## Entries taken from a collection

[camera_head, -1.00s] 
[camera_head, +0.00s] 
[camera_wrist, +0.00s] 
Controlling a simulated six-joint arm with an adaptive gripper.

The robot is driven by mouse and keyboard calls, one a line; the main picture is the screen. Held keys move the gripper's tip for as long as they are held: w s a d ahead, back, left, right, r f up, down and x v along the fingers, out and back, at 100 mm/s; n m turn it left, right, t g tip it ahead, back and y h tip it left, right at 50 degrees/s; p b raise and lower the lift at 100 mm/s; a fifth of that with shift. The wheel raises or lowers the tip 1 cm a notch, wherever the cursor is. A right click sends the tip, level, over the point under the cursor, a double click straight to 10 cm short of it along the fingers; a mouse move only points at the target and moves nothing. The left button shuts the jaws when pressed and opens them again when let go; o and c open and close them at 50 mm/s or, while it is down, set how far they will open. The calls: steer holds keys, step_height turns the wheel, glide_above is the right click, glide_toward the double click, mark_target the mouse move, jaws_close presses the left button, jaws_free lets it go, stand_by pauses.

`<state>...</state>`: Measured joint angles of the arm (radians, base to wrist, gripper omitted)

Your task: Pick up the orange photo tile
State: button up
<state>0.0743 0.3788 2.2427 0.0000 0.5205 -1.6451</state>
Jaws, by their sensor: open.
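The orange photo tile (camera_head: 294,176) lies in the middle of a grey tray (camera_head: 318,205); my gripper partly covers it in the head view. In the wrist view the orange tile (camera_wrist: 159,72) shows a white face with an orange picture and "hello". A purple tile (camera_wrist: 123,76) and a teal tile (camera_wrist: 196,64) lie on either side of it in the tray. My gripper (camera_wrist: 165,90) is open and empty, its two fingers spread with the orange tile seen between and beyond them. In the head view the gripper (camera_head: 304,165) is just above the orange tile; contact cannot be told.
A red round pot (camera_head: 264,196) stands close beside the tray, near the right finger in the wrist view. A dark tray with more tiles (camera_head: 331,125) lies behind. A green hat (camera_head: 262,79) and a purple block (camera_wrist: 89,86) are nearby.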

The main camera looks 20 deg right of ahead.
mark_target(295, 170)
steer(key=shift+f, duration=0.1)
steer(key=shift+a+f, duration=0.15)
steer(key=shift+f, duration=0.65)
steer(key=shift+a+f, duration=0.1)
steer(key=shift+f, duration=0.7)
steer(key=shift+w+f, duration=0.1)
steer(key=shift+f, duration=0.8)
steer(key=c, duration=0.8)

...

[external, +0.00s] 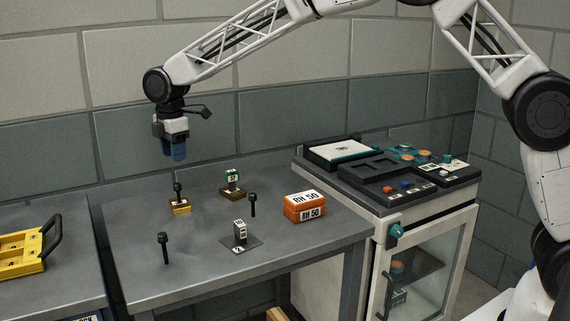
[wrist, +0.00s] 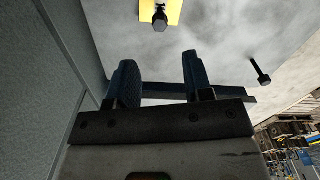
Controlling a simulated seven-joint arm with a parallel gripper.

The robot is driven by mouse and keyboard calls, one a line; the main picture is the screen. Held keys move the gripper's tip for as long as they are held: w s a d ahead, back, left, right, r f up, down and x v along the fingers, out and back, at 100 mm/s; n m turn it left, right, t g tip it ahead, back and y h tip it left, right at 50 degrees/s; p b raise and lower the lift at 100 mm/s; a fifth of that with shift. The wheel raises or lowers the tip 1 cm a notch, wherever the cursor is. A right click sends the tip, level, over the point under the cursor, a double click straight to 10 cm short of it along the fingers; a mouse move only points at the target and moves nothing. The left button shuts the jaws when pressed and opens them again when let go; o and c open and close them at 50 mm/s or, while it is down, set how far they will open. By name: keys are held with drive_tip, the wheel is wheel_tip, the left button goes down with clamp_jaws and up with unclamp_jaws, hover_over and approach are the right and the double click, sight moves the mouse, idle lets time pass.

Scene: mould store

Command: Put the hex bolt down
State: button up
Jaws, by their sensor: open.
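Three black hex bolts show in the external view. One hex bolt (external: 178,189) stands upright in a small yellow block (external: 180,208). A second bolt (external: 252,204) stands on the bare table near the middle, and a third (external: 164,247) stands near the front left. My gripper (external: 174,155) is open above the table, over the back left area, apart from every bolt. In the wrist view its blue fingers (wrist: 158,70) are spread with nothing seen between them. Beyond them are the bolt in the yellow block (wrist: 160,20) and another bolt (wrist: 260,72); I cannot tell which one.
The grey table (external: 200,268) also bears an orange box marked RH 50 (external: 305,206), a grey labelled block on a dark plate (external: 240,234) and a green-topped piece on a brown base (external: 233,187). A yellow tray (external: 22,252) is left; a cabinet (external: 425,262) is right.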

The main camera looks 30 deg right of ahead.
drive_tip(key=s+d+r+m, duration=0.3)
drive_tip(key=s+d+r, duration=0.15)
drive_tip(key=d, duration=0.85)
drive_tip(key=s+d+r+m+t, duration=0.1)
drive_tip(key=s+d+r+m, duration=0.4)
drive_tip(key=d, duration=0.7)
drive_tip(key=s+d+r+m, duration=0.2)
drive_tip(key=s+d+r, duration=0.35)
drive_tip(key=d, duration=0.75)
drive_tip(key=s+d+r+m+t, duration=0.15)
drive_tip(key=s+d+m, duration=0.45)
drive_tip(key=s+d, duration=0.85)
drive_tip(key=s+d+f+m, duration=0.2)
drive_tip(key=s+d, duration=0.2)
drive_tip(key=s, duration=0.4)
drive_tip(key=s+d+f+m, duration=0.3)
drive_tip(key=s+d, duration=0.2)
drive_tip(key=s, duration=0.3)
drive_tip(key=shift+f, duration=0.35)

## EXERCISE TASK
Give only the number of lines in the entries above that hold the string "Controlling".

## FULL SOLUTION
2